Character Moves Faster Diagonally... How to fix please?

I have noticed that it moves faster diagonally… How to stop this?

Clamp was not originally there, but I have been placing it in various places because supposedly it is a way to fix, but I have not been able to get it to fix…

Really appreciate any assistance.

The axis supplies a 0-1 range, so clamping them to 0-1 will do nothing at the moment. What you need is for both of them to be in communication with each other, so that if move forward is at 0.8, move right gets clamped to 0.2. that should limit overall movement to 1. not at my pc right now so I can’t test, but if you take the move forward axis, invert it, and plug it into the max of the move right, as the number gets larger on that axis, the clamp will get lower, slowing movement. repeat for move right axis to move forward clamp max. You will need some more math in there so that the player can still transition to diagonal from full run though, Sort of like a priority to move right that always slows move forward. (or it might work out of the box)
Edit: for the inversion, the “map range clamped” node will do it, axis value goes to the main pin, then in the input fields type 0 and 1 and on the output fields type 1 and 0. now 1 will = 0 and vice versa.

Subtract the axis value from 1.
then whatever is left is the max clamp value of the other axis.

You should be able to check both and set the max on both and have it working with that very basic math.
at .5 on A, you can only reach .5 on B. And vice-versa.

Well, ok. Not that simple because the axis is also -1 to 1. Not just positive.
So there’s definitely more that would need to happen, but that’s probably a good way to start at it.

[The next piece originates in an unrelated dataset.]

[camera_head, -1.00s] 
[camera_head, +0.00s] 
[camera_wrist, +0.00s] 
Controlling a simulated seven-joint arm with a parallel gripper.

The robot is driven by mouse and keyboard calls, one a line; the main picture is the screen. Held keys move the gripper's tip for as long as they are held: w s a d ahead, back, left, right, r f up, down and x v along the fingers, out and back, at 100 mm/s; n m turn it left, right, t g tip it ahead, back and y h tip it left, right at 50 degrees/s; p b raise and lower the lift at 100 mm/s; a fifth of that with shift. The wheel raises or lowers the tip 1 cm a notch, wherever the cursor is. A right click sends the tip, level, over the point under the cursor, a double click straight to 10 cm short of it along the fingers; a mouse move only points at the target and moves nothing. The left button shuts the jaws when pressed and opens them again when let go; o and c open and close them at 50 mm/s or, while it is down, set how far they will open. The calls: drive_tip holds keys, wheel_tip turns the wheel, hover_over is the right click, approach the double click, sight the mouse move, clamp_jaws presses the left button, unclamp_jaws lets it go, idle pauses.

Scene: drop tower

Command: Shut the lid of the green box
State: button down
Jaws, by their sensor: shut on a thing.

Depending on the setup: since you’re using a Pawn, you can also add a Floating Movement Component and have it clamp Max Speed:

Screenshot_2.jpg

No matter how much Movement Input is accumulated this frame, the pawn will not exceed this value.

edit: just noticed you mentioned a *character *- which gives you even more control, actually. Unless you’re not using components for movement, that is.

Sorry, but is it possible to get an example? This is hurting my head trying to figure out and calculate… Cannot seem to get it working no matter how I do it.

just add a divide to the scale value float right before the scale value input. divide by 2.

Why do you multiply the scale ? Did you verify if all are constant ? Take a look at the original ThirdPerson blueprint take the simple code there is. normaly it’s not faster to run on X and Y. It depend on a direction vector and a speed. So it’s same speed on every directions.
Scale is a sort of speed 0-1 , same on every directions, no ? Or… are you on a grid system ?

I know this is an older topic but I stumbled across this problem as well.
Probably not the best solution, works for me. I used the absolute values of my inputs (A and B) and (save-) divided them through each other (A/B and B/A). Then I determine the lowest values out of this. This returns 0 if we are going straight and 1 if diagonal. This value can be used to remap the sum of my absolute inputs from 0 to 1 or 0 to 2 into our wanted range 0-1.
This value can then be multiplied to our normalized direction.

1 Like

Revival of this thread with another solution:

The problem with this solution is, that you run into problems as soon as you want to use controller values. The character will move always with full speed and not acting properly to joystick input.

Ah good catch! I think with a vector size clamp it should fix it

Yes, this somehow works as an approximation, but it is not correct. When input X and Y = 1 you have a vector length of 1.41 something. You are clamping it to 1, so you basically ignoring 40% of your input.
You got a linear transition between input X and Y = 0 to input X and Y = 0.7. After this your output will be clamped to the maximum.
I think it is not possible to calculate this without a more complicated solution as the one I posted.

1 Like

this is the solution my friend, grab the movement axis, make em a vector and normalize that vector, that way both axis are comunicating to each other and making the resultant vector lenght of 1, from there, grab the axis and use that as the scale, here is my code, have in mind that i have a division to dampen a little bit the force, but u should be able to remove that and still be ok

2 Likes

I can testify for this, this work for me. :smiley:

2 Likes

Hah. Moving diagonally being faster is a classic math error in gaming.

Earliest game I remember it happening was Everquest 1. :sweat_smile:

1 Like

Thank you for posting this, it works like a charm!